Non ha dubbi Maurizio Costanzo: Totò Riina deve morire in carcere. Lo afferma senza esitazioni, anzi con quella rabbia che scaturisce dalla sorpresa per una domanda che in realtà non andava neppure posta. «Giovanni Falcone è morto con dignità? E Paolo Borsellino?», ha replicato anzi con durezza nell’intervista rilasciata a Il Giornale. La decisione della Cassazione, che ha aperto alla scarcerazione del capo assoluto di Cosa nostra, sta facendo a dir poco discutere. «È la decisione più assurda del 2017», il commento del giornalista e conduttore televisivo. Il dibattito intanto infiamma l’opinione pubblica, che ricorda le atrocità commesse dal boss mafioso come se fossero avvenute ieri. «Le persone cementate nei piloni sono morte con dignità? Glielo chiediamo ai parenti? E il bambino sciolto nell’acido?», rincara la dose Maurizio Costanzo, che non ha bisogno di prendere posizione in una vicenda nella quale non ci sono per lui schieramenti tra cui scegliere.
La durezza di Maurizio Costanzo nei confronti di Totò Riina è dettata anche dal fatto che ha un conto aperto col boss e la mafia in generale: proprio il suo impegno per combatterla fu la causa dell’attentato del 14 maggio 1993, quando una Fiat Uno imbottita di 90 kg di tritolo esplose in via Ruggiero Fauro, vicino al Teatro Parioli. Al momento dell’esplosione erano in transito due vetture, tra cui quella in cui sedeva Maurizio Costanzo con Maria De Filippi. Non ci furono vittime, ma le indagini successive accertarono che l’attentato fu pianificato perché il giornalista era uno dei principali obiettivi da eliminare per Cosa nostra. «Avevo bruciato davanti alle telecamere una maglietta di Cosa nostra.

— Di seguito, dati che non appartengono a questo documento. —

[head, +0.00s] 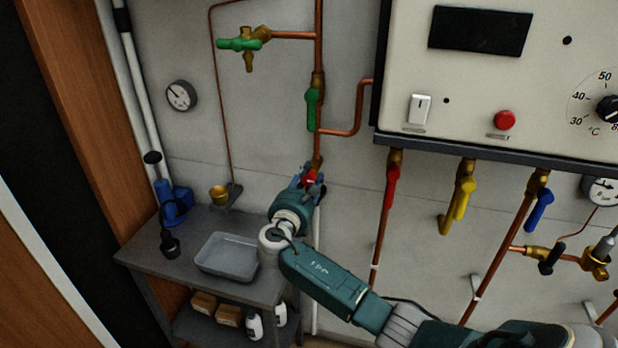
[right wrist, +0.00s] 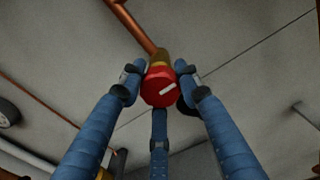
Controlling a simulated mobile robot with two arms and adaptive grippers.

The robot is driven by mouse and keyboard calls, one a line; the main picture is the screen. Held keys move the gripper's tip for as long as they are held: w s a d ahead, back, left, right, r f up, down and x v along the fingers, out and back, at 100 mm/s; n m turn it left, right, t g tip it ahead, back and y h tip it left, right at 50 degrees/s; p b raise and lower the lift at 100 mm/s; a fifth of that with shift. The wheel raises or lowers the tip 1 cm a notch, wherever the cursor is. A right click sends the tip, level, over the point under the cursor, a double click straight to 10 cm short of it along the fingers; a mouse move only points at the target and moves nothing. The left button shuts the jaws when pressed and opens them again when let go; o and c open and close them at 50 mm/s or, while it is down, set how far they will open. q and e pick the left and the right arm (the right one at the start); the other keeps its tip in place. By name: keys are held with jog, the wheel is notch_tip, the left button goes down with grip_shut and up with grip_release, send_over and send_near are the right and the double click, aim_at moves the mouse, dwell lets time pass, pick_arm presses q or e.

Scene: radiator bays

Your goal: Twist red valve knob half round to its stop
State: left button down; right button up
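In the head view the red knob (head: 310,177) shows partly between the fingers. My right gripper (right wrist: 160,84) has three blue fingers, one on each side of the knob and one below, their tips closed in against its rim. In the head view my right gripper (head: 309,182) reaches up to the knob from below. My left gripper is not in view.
A grey table with a tray (head: 227,257) stands below at the left. A green lever (head: 312,108) is on the pipe above the knob. The boiler panel (head: 480,80) hangs at the right, with red (head: 391,187), yellow (head: 464,197) and blue (head: 540,211) levers under it.

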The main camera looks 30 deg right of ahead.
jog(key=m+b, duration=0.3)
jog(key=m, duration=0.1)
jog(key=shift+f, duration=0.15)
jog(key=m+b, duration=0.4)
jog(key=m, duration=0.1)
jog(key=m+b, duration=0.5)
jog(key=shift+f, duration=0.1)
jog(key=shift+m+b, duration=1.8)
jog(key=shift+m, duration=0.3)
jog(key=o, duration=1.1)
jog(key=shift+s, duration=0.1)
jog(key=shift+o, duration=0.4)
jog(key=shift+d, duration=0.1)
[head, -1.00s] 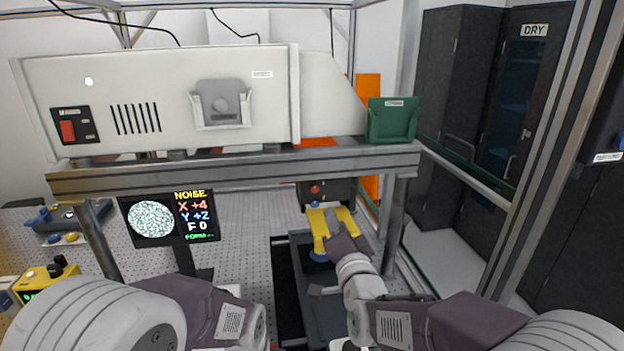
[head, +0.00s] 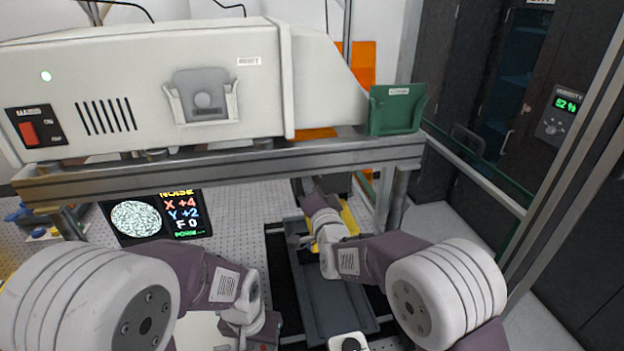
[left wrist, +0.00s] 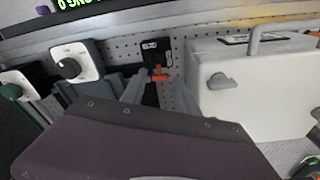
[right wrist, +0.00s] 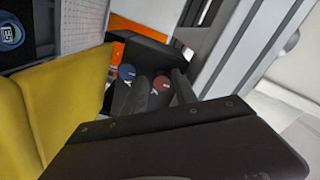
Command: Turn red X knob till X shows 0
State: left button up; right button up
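The red X knob (right wrist: 161,83) and a blue knob (right wrist: 127,72) sit on a dark block in the right wrist view. My right gripper (right wrist: 160,92) is open, its fingers at either side of the red knob in that view; I cannot tell whether they touch it. In the head view my right gripper (head: 312,186) reaches under the beam, and the knobs are hidden. The display (head: 155,218) shows X +4, Y +2 and F 0 beside a speckled disc. My left gripper (left wrist: 158,92) is open and empty, near a small red cross-shaped handle (left wrist: 159,73).
A metal beam (head: 220,172) carrying a white housing (head: 130,95) and a green holder (head: 395,112) spans above my right gripper. A yellow part (right wrist: 40,110) is beside that gripper. A white box (left wrist: 255,85) and a black knob (left wrist: 70,68) flank my left gripper.

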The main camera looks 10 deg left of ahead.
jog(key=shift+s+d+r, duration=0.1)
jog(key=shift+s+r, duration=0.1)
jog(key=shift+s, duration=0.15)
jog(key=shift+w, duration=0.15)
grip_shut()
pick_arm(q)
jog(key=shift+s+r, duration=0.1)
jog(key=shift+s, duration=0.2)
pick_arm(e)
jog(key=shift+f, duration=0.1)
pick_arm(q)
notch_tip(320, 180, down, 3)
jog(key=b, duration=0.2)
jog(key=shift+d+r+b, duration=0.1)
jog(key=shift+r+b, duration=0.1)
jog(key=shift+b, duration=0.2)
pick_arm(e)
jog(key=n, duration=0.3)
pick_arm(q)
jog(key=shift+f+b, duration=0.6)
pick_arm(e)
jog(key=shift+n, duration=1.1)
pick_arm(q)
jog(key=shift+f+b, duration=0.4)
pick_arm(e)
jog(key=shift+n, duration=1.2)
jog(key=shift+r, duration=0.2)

Riina vide e commentò: “Questo Costanzo mi ha rotto i c…”. Quella fu la mia condanna a morte. Se l’attentato avesse avuto successo, chi l’avrebbe spiegato ai miei figli?», ha spiegato a Il Giornale. Quei pochi secondi di incertezza del mafioso che doveva premere il bottone furono la loro salvezza.
Un principio del diritto è stato applicato: così coloro che approvano la decisione della Cassazione su Totò Riina spiegano la scelta dei magistrati. Neppure questa versione, però, convince Maurizio Costanzo, che tira in ballo gli altri boss mafiosi morti in carcere: «Bernardo Provenzano, per esempio, è andato all’altro mondo mentre era al 41 bis». Il giornalista e autore televisivo ammette di non riuscire ad avere alcun briciolo di pietà nei confronti del capo assoluto di Cosa nostra: «Per me Riina può morire tranquillamente in carcere». Se esce dalla galera, Cosa nostra può fortificarsi, anche se si tratta di un malato terminale. «Che muoia in carcere. E poi in galera si viene curati». Impossibile voltare pagina: lo Stato deve dare un segnale ai cittadini e in particolare ai parenti delle vittime. «Lo Stato deve ascoltare anzitutto i parenti delle vittime che soffrono ancora», ha concluso Maurizio Costanzo a Il Giornale.